Não são poucos trabalhos que demonstram a importância política, ética e social da arte. Muito mais do que expressão estética simples, a expressão artística denota espiritualidade, concepções do ser no mundo, e diversas formas de devir que irão modular a personalidade do indivíduo e as percepções éticas da comunidade. Por isso, arte e política, democracia e livre-expressão são indissociáveis e carecem de proteção especial por parte do Estado na seara da Liberdade de Expressão. No caso da Santa Blasfêmia, ao invés de resguardar um direito ao culto e ao exercício religioso, o provimento estatal despotencializa o exercício do direito político de uma cidadã.

3. Expressar-se é um ato político

O atributo político do discurso é uma das razões pelas quais Edwin Baker reconhece a proteção reservada à fala ou ação que o exprima. Baker repensa a teoria do Livre Mercado das Ideias sobre fundamentos distintos dos pressupostos tradicionais.

Segundo o autor, a teoria clássica do livre mercado de ideais teria três premissas básicas: verdade objetiva, racionalidade dos indivíduos na sociedade e unidade na busca pela verdade. Por verdade objetiva, entende-se que a verdade seja apta, por si só, para afastar a falsidade no debate ou discussão. Ou seja, se existe uma verdade em debate, as premissas podem ser aportadas a fim de que os discursos falsos possam ser afastados. Já por racionalidade dos indivíduos, entende-se que a teoria clássica do mercado de ideias deva assumir que as pessoas são racionais, capazes de ter uma perspectiva correta da verdade ou da realidade. Essa racionalidade permitiria que as pessoas deixassem de lado suas faculdades pessoais para que pudessem avaliar o conteúdo verdadeiro das mensagens. Por fim, por unidade na busca pela verdade, entende-se que a verdade deva ser desejada pela sociedade como um todo porque seria capaz estabelecer uma melhor base de ação a fim de promover seus melhores interesses. Tais pressupostos ensejariam um livre mercado de ideias (com inspirações no liberalismo econômico), em que a ausência de restrição do discurso por parte do Estado ensejaria uma verdade que se mostraria como digna de ser assumida perante a sociedade (Baker, 1989: 6 e 7).

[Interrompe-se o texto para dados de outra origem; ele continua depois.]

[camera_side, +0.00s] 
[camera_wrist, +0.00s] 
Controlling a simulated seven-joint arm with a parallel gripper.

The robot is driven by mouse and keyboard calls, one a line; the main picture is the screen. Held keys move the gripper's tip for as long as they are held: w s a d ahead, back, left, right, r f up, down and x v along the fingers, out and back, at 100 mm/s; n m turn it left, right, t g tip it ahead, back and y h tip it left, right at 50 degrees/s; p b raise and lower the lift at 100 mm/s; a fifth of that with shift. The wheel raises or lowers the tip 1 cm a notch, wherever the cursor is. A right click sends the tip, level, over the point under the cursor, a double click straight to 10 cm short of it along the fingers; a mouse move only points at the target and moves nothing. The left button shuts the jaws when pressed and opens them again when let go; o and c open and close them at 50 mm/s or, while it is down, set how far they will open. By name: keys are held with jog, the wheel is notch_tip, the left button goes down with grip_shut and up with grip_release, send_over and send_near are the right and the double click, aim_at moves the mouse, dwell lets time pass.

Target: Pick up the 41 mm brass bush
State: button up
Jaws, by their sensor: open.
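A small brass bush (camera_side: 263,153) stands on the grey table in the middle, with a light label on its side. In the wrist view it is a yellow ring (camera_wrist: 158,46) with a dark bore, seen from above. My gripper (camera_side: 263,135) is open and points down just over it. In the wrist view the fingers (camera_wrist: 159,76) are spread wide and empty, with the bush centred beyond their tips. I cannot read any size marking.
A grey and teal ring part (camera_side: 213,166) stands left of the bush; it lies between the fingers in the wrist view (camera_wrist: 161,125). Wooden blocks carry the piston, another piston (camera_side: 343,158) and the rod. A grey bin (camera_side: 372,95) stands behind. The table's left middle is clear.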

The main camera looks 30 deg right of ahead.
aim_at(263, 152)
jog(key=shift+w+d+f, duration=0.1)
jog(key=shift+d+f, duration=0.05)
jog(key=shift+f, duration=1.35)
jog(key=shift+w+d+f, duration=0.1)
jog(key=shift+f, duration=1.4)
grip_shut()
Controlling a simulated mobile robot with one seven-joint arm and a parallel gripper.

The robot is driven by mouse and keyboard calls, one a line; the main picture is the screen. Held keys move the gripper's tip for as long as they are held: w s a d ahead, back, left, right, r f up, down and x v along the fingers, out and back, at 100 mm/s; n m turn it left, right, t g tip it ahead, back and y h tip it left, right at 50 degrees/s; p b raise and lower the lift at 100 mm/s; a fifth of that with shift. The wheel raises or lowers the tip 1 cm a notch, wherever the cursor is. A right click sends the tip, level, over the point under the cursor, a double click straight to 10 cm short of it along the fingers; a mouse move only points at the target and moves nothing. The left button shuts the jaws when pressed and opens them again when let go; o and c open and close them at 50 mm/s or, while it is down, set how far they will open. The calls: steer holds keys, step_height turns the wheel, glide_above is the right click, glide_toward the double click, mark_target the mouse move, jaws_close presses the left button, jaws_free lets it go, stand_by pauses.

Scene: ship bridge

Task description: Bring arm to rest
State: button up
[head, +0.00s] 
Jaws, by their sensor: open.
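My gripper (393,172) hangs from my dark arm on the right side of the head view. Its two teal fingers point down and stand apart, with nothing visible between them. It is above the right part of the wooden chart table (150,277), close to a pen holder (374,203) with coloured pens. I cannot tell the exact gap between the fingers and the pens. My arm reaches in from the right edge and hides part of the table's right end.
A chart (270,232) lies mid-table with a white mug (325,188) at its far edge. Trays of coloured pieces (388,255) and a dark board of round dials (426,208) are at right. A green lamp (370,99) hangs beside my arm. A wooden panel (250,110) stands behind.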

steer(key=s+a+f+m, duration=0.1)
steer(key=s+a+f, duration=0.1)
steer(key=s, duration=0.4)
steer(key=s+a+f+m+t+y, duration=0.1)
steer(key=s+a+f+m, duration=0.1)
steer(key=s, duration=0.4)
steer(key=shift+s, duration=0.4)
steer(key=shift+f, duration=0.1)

Baker (1989) demonstra a falibilidade das premissas sobre as quais a teoria clássica do Livre Mercado se baseia, em razão da impossibilidade de se considerar os indivíduos como seres absolutamente racionais (ibidem, 14). Além disso, a teoria clássica do livre mercado de ideias parece ignorar que a verdade socialmente aceita poderia ser facilmente forjada por agentes externos ao mercado, como, por exemplo, a mídia (ibidem, 15). Por isso, Baker concebe uma ideia liberal do discurso com fundamentos diversos da teoria clássica do livre mercado de ideias.

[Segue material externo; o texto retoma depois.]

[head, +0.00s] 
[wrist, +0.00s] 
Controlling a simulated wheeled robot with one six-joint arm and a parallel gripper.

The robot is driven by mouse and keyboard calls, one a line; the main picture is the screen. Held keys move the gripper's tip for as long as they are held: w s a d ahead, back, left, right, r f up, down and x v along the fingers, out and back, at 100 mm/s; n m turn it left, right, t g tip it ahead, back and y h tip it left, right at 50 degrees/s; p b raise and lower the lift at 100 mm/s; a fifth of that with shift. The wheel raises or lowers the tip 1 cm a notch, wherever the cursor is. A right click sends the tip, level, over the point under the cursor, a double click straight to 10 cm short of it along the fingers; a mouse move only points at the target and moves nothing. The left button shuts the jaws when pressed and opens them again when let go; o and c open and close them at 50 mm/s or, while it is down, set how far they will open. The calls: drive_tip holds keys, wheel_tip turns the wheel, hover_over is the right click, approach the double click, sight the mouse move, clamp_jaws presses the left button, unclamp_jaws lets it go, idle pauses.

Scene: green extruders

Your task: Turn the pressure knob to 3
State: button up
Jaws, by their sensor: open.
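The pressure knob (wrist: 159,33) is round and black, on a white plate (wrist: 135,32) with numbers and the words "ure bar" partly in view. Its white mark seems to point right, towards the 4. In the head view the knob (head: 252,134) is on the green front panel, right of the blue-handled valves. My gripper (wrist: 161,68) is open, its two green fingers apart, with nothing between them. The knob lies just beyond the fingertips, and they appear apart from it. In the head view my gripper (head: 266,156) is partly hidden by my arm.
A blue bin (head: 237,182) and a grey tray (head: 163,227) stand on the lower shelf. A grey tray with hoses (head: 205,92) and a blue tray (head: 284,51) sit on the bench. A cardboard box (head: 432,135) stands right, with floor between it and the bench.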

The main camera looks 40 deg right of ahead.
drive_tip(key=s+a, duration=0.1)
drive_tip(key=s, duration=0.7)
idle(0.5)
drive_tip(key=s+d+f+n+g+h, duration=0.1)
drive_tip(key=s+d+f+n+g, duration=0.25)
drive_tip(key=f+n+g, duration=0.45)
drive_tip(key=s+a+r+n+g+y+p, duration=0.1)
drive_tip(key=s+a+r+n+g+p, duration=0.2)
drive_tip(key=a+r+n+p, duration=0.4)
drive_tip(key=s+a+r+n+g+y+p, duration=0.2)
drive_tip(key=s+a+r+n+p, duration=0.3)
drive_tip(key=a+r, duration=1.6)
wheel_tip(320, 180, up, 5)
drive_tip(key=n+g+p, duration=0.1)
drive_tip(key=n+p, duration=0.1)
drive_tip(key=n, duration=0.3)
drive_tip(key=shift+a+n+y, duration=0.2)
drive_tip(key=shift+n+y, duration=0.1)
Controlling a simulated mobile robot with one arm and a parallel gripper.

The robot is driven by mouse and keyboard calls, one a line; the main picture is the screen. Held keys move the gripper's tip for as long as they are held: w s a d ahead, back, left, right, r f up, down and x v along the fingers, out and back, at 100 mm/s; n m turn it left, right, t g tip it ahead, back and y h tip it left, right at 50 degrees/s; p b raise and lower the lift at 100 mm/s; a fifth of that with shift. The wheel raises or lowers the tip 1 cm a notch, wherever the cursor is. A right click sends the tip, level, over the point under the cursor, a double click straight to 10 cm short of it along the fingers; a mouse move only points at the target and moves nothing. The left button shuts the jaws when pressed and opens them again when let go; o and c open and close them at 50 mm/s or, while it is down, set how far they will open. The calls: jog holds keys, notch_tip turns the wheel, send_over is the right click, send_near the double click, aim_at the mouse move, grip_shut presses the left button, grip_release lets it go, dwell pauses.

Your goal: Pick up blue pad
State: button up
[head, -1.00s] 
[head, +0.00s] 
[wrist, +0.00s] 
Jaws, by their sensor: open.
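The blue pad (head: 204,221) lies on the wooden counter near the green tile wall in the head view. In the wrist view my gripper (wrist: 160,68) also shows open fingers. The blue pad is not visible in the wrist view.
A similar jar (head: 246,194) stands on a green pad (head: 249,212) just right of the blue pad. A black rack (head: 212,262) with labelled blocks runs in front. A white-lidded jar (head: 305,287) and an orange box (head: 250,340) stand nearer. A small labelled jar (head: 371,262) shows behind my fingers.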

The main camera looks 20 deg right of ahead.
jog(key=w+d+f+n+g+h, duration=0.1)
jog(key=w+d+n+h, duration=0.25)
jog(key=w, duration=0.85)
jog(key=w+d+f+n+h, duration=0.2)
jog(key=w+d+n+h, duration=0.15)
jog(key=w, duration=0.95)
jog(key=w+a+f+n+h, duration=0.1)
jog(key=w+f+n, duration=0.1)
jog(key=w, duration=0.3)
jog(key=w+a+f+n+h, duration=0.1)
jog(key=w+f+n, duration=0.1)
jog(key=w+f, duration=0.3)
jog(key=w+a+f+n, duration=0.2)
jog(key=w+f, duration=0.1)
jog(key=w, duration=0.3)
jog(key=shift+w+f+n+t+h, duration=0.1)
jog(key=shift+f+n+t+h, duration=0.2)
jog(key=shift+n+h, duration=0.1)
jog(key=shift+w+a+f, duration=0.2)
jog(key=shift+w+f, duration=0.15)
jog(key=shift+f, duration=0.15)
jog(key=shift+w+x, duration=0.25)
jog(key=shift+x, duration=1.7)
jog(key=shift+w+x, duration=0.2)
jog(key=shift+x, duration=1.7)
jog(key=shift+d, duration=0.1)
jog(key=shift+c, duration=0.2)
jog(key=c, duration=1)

Para Baker, a partir de sua teoria revista do livre mercado de ideias, duas premissas fundamentam a proteção do discurso pelo Estado: autor-realização14 e participação política.15 Baker entende que uma manifestação individual deve ser protegida porque evidencia o próprio direito da pessoa de se reconhecer e ser reconhecida no espaço público. Uma pessoa que use um cartaz com os dizeres "Pare Esta Guerra Agora", ainda que não promova a efetiva mudança no cenário social, utiliza-se do discurso para se autorrealizar enquanto indivíduo e membro do corpo social (ibidem, 53). Ao indivíduo deve ser garantida toda manifestação no espaço público que seja orientada por caracteres que exprimam sua própria identidade, inclusive, mas não exclusivamente, política

O discurso é importante instrumento de identidade em duas dimensões: individual e coletiva. Se sua repressão prejudica a autodeterminação do indivíduo, enquanto ser (social, pensante, autônomo), ou, impede que haja a oportunidade de sua manifestação enquanto agente político no jogo democrático -o mais importante aparelho de transformação social-, ela deve ser evitada.

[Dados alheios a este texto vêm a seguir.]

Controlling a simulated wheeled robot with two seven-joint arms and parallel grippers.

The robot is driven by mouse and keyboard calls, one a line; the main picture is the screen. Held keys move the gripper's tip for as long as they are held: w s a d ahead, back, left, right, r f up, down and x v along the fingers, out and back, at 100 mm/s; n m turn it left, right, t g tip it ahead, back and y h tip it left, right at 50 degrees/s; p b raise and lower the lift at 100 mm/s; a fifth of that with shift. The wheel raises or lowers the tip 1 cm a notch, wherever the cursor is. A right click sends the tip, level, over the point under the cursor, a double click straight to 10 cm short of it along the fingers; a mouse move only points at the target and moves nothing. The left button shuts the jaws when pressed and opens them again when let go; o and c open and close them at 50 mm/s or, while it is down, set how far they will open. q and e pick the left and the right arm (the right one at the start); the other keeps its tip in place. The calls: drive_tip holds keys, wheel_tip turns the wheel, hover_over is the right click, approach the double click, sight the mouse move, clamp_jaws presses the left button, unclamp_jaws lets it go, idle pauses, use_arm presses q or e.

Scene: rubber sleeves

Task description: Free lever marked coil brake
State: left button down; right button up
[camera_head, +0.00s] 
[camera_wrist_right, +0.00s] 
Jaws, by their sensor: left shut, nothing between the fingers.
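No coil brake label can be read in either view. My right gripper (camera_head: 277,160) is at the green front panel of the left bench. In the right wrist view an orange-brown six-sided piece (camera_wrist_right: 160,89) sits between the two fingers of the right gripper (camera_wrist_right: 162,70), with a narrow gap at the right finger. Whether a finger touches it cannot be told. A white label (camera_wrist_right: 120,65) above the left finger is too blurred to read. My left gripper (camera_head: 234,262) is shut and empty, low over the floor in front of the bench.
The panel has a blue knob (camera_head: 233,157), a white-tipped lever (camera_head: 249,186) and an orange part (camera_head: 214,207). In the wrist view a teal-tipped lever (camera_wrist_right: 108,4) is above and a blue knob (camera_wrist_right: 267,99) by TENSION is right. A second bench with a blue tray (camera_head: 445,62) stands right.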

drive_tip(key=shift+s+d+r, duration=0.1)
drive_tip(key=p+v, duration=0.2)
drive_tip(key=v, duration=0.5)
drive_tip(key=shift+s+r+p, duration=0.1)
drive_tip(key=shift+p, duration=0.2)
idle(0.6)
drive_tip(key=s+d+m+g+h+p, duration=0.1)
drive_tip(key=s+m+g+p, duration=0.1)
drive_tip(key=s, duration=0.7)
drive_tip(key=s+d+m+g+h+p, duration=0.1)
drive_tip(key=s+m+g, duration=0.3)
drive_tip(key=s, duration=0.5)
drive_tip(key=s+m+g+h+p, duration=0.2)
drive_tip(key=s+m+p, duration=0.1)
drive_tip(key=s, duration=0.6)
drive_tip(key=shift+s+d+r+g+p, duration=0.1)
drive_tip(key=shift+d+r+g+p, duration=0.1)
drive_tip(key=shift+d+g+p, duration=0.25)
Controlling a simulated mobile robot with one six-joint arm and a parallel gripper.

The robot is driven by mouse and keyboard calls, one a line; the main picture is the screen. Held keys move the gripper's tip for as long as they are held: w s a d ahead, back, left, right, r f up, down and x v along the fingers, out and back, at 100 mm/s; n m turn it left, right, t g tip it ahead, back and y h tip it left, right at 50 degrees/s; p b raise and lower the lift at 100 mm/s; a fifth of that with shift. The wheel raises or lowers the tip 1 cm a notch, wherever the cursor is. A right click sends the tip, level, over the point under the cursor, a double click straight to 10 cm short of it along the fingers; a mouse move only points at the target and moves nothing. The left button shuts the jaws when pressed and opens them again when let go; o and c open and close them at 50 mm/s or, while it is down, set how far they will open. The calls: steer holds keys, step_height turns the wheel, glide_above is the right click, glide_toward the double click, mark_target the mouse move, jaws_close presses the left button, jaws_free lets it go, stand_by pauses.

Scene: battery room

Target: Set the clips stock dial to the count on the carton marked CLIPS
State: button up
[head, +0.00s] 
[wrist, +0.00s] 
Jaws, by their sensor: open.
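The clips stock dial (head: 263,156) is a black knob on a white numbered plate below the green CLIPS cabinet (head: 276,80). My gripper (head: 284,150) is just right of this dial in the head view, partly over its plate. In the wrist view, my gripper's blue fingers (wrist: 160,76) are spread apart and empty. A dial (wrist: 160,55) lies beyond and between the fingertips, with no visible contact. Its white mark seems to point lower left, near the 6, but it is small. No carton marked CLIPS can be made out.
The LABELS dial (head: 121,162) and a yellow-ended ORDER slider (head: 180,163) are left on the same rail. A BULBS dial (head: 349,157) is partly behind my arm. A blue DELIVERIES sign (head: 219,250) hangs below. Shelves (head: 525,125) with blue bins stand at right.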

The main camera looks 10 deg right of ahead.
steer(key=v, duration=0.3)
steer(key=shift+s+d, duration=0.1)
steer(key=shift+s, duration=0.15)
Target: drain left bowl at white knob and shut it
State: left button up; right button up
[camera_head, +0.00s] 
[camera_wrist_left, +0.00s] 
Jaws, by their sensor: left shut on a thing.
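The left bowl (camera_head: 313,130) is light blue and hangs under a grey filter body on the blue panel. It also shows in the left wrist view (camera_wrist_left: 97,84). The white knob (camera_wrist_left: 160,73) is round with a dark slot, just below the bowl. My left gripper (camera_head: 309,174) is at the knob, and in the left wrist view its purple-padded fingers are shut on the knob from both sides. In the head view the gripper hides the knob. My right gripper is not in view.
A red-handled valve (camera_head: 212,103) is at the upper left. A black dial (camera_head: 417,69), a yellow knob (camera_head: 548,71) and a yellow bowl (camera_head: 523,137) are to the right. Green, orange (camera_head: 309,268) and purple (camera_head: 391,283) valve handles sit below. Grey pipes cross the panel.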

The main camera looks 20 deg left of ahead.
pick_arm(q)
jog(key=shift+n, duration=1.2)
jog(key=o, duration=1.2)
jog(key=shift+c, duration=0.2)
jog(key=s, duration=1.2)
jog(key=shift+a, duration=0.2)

Baker (2009) sugere que uma "forte proteção ao discurso traz resultados melhores" (ibidem, 140) do que sua repressão. Essa proteção pressupõe duas premissas: a) a legitimidade do Estado depende do seu respeito à isonomia e autonomia das pessoas, e b) o Estado respeita a autonomia das pessoas apenas se permitir que elas expressem seus próprios valores, independentemente de seu caráter ofensivo a outras pessoas. (ibidem, 142).

V. O outro lado do Estado: a garantia ao discurso e à arte como direito de expressão política

No caso da Santa Blasfêmia, a proteção à liberdade de deveria ir além da decisão judicial, pois é necessário transferir a discussão também para o campo legislativo. As meras disposições principiológicas da Constituição sobre a Liberdade de Expressão têm se mostrado insuficientes, se pensarmos nas graves ameaças cotidianas recentes à liberdade de expressão de artistas no Brasil.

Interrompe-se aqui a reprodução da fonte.